Not only is there a thriving "ghost tour" industry, but those tours sometimes go into stories of Wilmingtonians who died or were buried under unusual circumstances: Samuel Jocelyn, supposedly buried alive at the cemetery at Fourth and Market streets; or Nancy Adams Martin, the young woman who died at a sea and whose body was placed, seated in a chair, in a cask of whiskey to preserve it before she was laid to rest at Oakdale Cemetery.

As it turns out, stories like those are just the more famous tips of a somewhat morbid iceberg. Louis T. Moore's 1956 tome "Stories Old and New of the Cape Fear Region," is filled with fascinating tales and history of old Wilmington, including a chapter on the unusual or notable deaths of people buried here.

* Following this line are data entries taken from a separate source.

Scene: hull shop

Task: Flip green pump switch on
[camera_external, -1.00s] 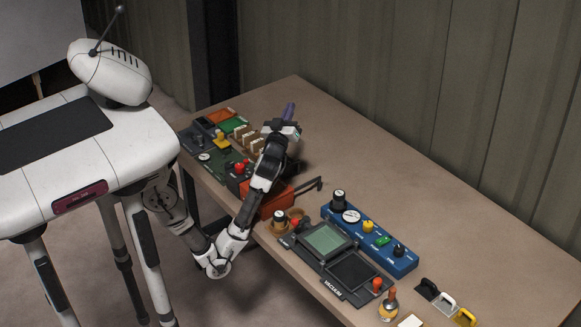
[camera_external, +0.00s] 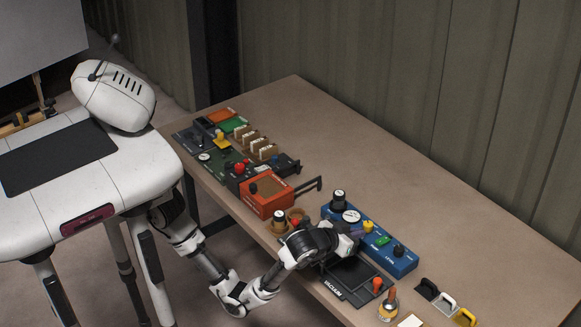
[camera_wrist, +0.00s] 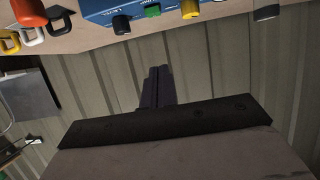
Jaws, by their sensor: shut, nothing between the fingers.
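The green pump switch (camera_external: 383,240) sits on the blue panel (camera_external: 407,266), between a yellow knob (camera_external: 368,226) and a black knob (camera_external: 399,251). It also shows in the wrist view (camera_wrist: 152,11) near the top edge, on the panel's face (camera_wrist: 100,8). My gripper (camera_external: 357,233) is beside the panel, just left of the green switch and close to the yellow knob. In the wrist view its dark fingers (camera_wrist: 157,75) are together and empty, apart from the switch. I cannot tell whether the fingertips touch the panel, nor which way the switch is set.
A black vacuum panel (camera_external: 352,285) lies under my forearm. An orange box with a handle (camera_external: 266,195) stands to the left. Black, white and yellow hooks (camera_external: 443,302) lie to the right. The table's back half (camera_external: 400,175) is clear.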

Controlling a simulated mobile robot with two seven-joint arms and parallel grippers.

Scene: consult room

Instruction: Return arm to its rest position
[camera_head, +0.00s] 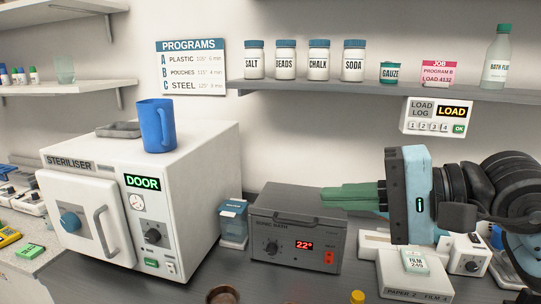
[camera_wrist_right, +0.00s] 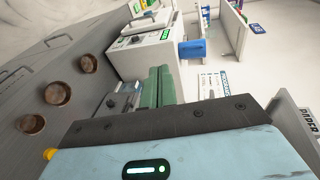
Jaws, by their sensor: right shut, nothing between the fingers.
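My right gripper (camera_head: 347,197) is in the head view at the right. Its green fingers point left, shut together with nothing between them, above the right end of the grey sonic bath (camera_head: 285,243). In the right wrist view the same green fingers (camera_wrist_right: 158,88) show pressed side by side. My right arm comes in from the right edge, bent, above the white sealer-like device. My left gripper and arm do not show in either view.
The steriliser (camera_head: 215,180) stands at left, its door (camera_head: 80,220) looking shut, with a blue jug (camera_head: 157,126) and grey tray on top. A shelf (camera_head: 390,90) with jars runs behind. A paper-and-film device (camera_head: 405,282) sits under the right gripper. Brown round objects (camera_wrist_right: 57,94) show in the wrist view.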

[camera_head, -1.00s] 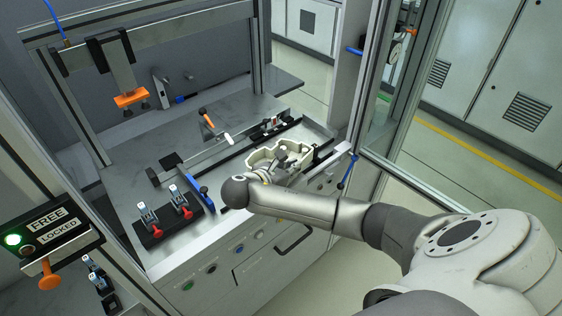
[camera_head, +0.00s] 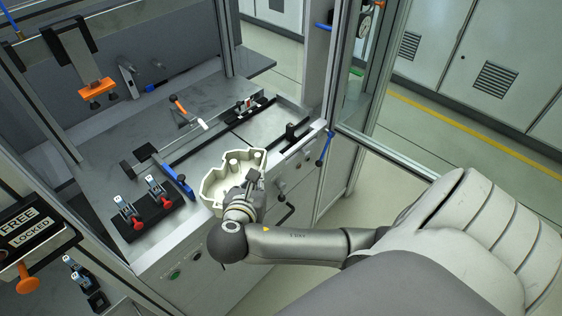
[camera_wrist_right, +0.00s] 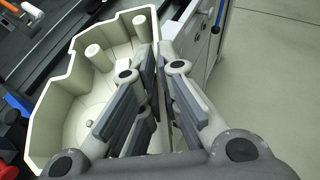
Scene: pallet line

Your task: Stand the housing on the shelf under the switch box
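The housing (camera_head: 226,175) is a cream, open-topped shell with posts inside, held near the front edge of the workbench. It also fills the left half of the right wrist view (camera_wrist_right: 62,115). My right gripper (camera_head: 252,183) is shut on its near right wall, with the fingers (camera_wrist_right: 160,85) on either side of that wall. The housing's underside is hidden, so I cannot tell its height. The switch box (camera_head: 35,235), marked FREE and LOCKED with an orange knob, is at the left edge. Below it is a grey shelf surface (camera_head: 60,300), partly out of frame. My left gripper is not in view.
An orange-tipped press (camera_head: 97,90) hangs above. A frame post (camera_head: 50,110) stands left of the bench. Open floor (camera_head: 330,215) lies right.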

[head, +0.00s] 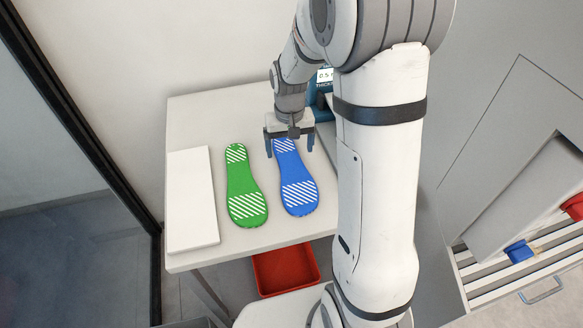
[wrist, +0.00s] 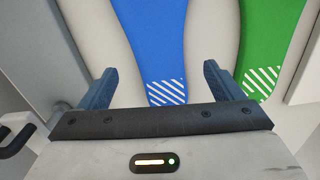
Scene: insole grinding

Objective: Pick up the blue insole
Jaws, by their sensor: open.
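The blue insole (head: 296,183) lies flat on the white table (head: 228,109), with white hatching at both ends. A similar green insole (head: 243,190) lies to its left in the head view. My gripper (head: 290,147) is open over the far, narrow end of the blue insole, one finger on each side of it. In the wrist view, my gripper's fingers (wrist: 165,85) are spread, with the blue insole's hatched end (wrist: 166,92) between them. One finger is close to the green insole (wrist: 262,82) there. The exact height of the fingers above the table is hard to tell.
A white slab (head: 191,198) lies at the table's left edge. A device with a small display (head: 325,76) stands behind my arm. A red bin (head: 285,270) sits below the table's front edge. A grey cabinet with slatted shelf (head: 535,250) is at right.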

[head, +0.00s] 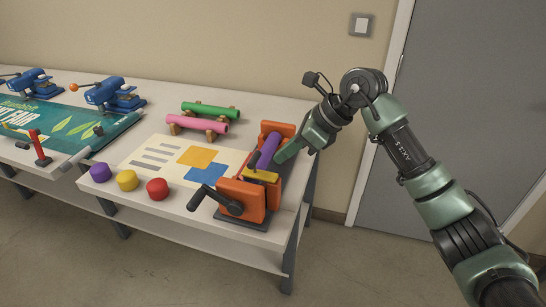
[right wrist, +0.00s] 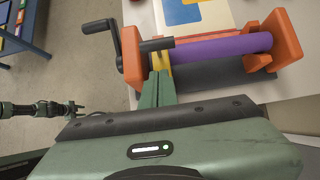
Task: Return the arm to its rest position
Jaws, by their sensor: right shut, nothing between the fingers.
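My right arm (head: 403,150) reaches in from the lower right of the head view. Its gripper (head: 281,157) is over the orange laminator (head: 239,199) at the bench's right end, pointing down and left. In the right wrist view the two green fingers (right wrist: 157,88) are together and hold nothing. Their tips are close beside the yellow piece (head: 262,175) and the purple roller (head: 266,151); I cannot tell whether they touch. The dark crank (head: 208,196) is on the laminator's near side. My left gripper does not show in the head view.
The white bench (head: 250,113) carries purple, yellow and red pots (head: 157,189), a printed sheet (head: 178,160), and green (head: 211,110) and pink (head: 197,124) rolls. Blue presses (head: 113,95) stand further left. A grey door (head: 450,100) is behind my arm.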

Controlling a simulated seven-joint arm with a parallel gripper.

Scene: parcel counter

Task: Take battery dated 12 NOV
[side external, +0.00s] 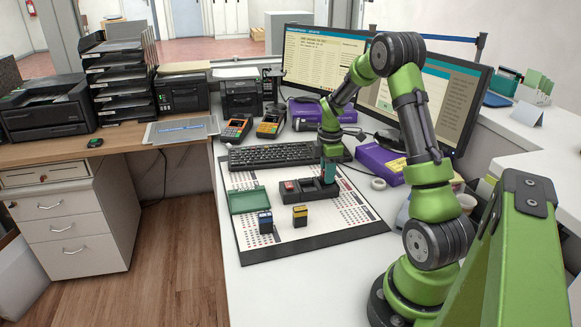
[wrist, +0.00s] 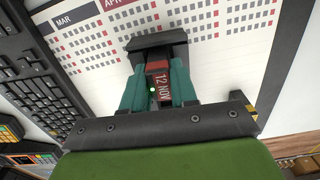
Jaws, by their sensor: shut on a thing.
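In the wrist view, a dark battery (wrist: 161,84) with a red label reading 12 NOV is between the teal fingers of my gripper (wrist: 160,92). The fingers are shut on it. Just beyond it is the end of a black dock (wrist: 152,41). In the side view, my gripper (side external: 328,172) points down at the right end of the black dock (side external: 307,193). The held battery is mostly hidden there; I cannot tell whether it is still seated in the dock. A red-topped battery (side external: 290,186) sits at the dock's left end.
A blue battery (side external: 265,222) and a yellow-topped battery (side external: 300,216) stand in front of the dock on the calendar mat (side external: 340,228). A green tray (side external: 249,200) lies left of the dock. The keyboard (side external: 275,155) is behind, and a purple box (side external: 381,163) is to the right.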

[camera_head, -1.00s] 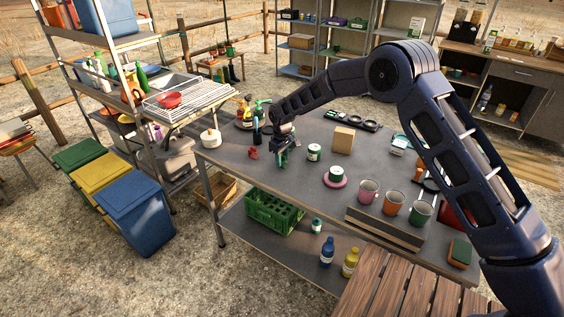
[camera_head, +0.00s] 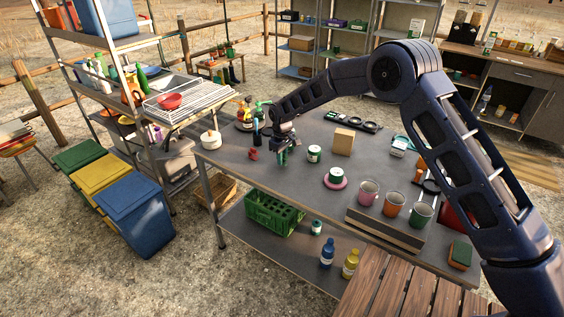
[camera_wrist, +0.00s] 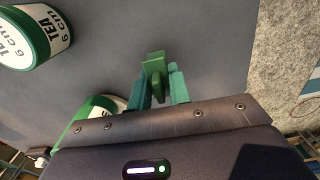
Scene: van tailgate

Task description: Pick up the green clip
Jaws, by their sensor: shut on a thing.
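The green clip (camera_wrist: 154,76) sits between the teal fingers of my gripper (camera_wrist: 159,88) in the wrist view. The fingers are shut on it, and its tip sticks out past them. In the head view my gripper (camera_head: 281,157) is low over the left part of the grey table (camera_head: 235,158). The clip is too small to make out clearly there. I cannot tell from the frames how far the clip is off the tabletop.
A red item (camera_head: 253,154) stands just left of my gripper. A white and green tin (camera_head: 314,154) stands to its right, with a cardboard box (camera_head: 343,141) beyond. Bottles (camera_head: 245,115) stand behind. The table's front edge is close.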

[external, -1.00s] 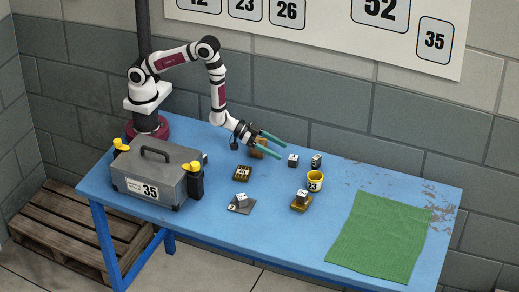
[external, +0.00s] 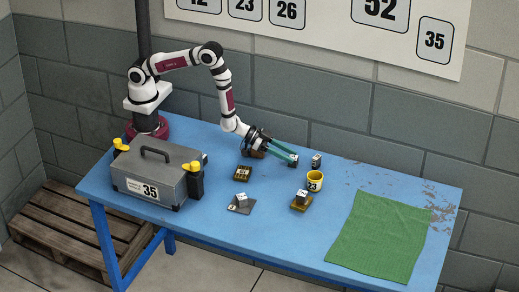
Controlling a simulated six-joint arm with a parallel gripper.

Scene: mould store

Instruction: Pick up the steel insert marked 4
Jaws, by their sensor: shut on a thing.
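Several small pale steel cubes are on the blue table; their marks are too small to read, so I cannot tell which is marked 4. My gripper (external: 291,159) is low over the back of the table, its green fingers shut on one steel cube (external: 294,163), which is mostly hidden by them. A second cube (external: 316,160) stands just right of the fingertips, apart from them. A third cube (external: 242,198) sits on a grey plate (external: 237,208). A fourth cube (external: 301,195) sits on a yellow-brown block (external: 300,206).
A grey toolbox marked 35 (external: 155,175) is at left, a green cloth (external: 378,240) at right.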

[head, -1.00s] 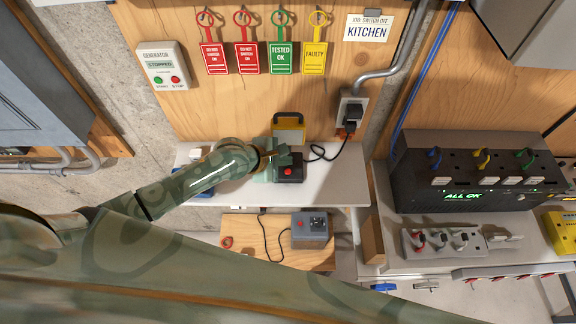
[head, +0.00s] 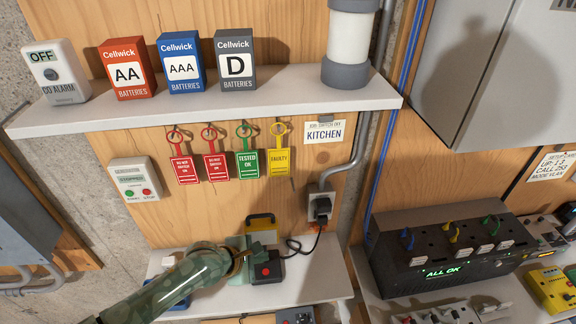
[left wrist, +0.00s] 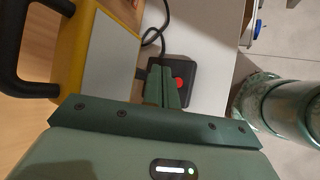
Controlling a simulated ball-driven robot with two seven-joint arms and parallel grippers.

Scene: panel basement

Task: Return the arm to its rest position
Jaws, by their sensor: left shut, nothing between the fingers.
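My left arm comes in from the lower left in the head view. Its gripper (head: 262,256) is over the lower white shelf, beside a black box with a red button (head: 266,270). In the left wrist view the gripper's green fingers (left wrist: 162,88) are together with nothing between them. There the black box (left wrist: 176,68) lies just beyond the fingertips; I cannot tell whether they touch it. A yellow case with a black handle (head: 261,224) stands behind the gripper, and it fills the upper left of the left wrist view (left wrist: 62,45). My right gripper is not in view.
The lower shelf (head: 318,285) is clear to the right. Above are hanging tags (head: 248,158) and an upper shelf (head: 290,103) with battery boxes (head: 181,65). A black cable runs to a wall socket (head: 320,206). A black unit reading "ALL OK" (head: 440,255) stands at the right.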

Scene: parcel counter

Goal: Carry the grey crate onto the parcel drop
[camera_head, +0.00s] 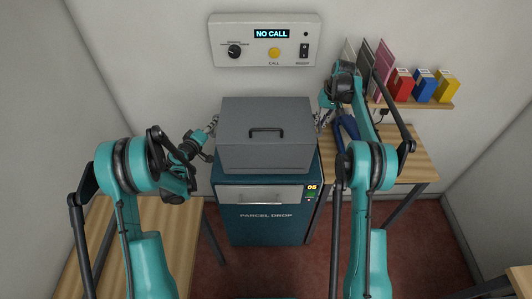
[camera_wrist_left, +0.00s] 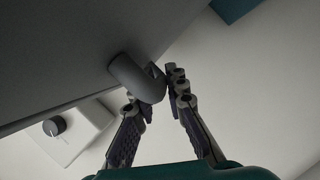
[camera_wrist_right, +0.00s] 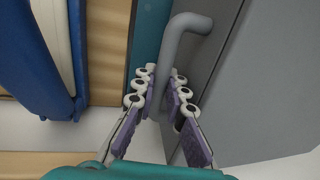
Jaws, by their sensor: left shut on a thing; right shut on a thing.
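The grey crate (camera_head: 240,155) is level over the top of the teal parcel drop (camera_head: 265,228). I cannot tell whether it rests there or hangs just above. My left gripper (camera_head: 212,128) is at the crate's left side, its fingers closed around a grey side handle (camera_wrist_left: 135,78). My right gripper (camera_head: 324,117) is at the right side, shut on the other side handle (camera_wrist_right: 183,38). The crate's underside and back are hidden. The parcel drop has a pale front flap and a small lit display.
A wall panel (camera_head: 230,32) reads "NO CALL". Red, blue and yellow boxes stand on a shelf (camera_head: 430,106) at the right. Wooden tables stand at the left (camera_head: 150,212) and right (camera_head: 412,160). A blue item (camera_head: 347,127) lies close to my right gripper.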

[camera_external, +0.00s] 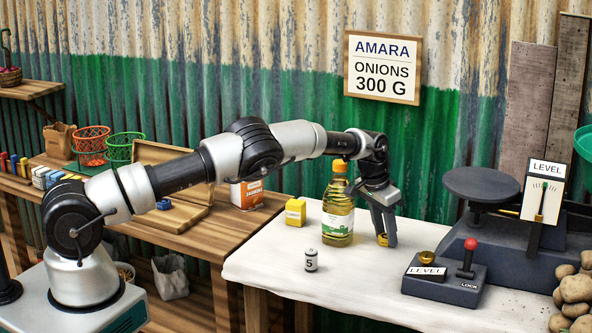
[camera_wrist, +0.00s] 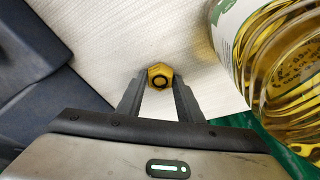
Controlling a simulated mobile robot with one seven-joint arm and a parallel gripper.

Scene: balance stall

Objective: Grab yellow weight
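The yellow weight (camera_wrist: 160,77) is a small brass-coloured hexagonal piece with a dark ring on top. In the wrist view it sits between the tips of my gripper (camera_wrist: 160,84), with a finger close on each side. In the external view the yellow weight (camera_external: 382,240) shows low between the fingers of my gripper (camera_external: 385,237), just right of the oil bottle. The fingers point down at the white table. I cannot tell whether they press on the weight or stand just clear of it, nor whether it touches the table.
The oil bottle (camera_external: 338,212) stands close left of my gripper. A yellow box (camera_external: 295,212) and a grey weight marked 5 (camera_external: 311,260) stand farther left. The level and lock box (camera_external: 445,283) and the dark scale (camera_external: 505,250) are to the right. The table's front middle is clear.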

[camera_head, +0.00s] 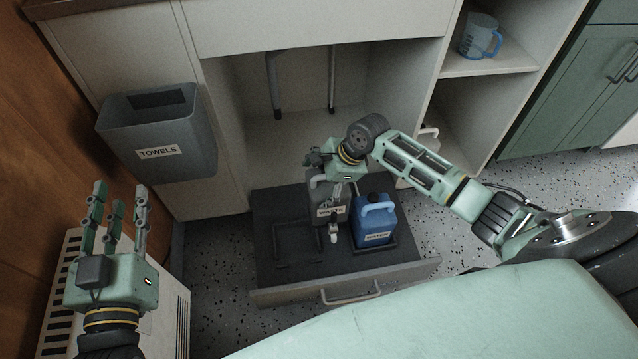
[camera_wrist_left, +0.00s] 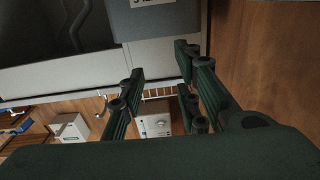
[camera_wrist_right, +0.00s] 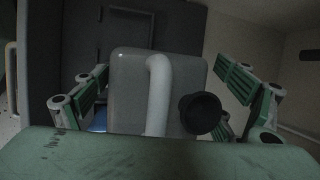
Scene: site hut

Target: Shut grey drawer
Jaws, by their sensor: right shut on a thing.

The inscription on the grave of William Wilkings in Oakdale Cemetery in Wilmington. Wilkings died in a duel in 1856.
The inscription on the grave of William Wilkings in Oakdale Cemetery in Wilmington. Wilkings died in a duel in 1856.

There's Dr. William Crawford Wilkings, who Moore writes "is believed to have been the last man killed in the South in a political duel." The disagreement occurred in 1855 over a local political election. Wilkings is buried at Oakdale.

In Wilmington's Bellevue Cemetery, Moore writes, a father and son are buried under a dual monument after both having been executed by the state of North Carolina in the electric chair in 1925. Charles and William Elmer Stewart had killed two police officers who discovered their illegal still.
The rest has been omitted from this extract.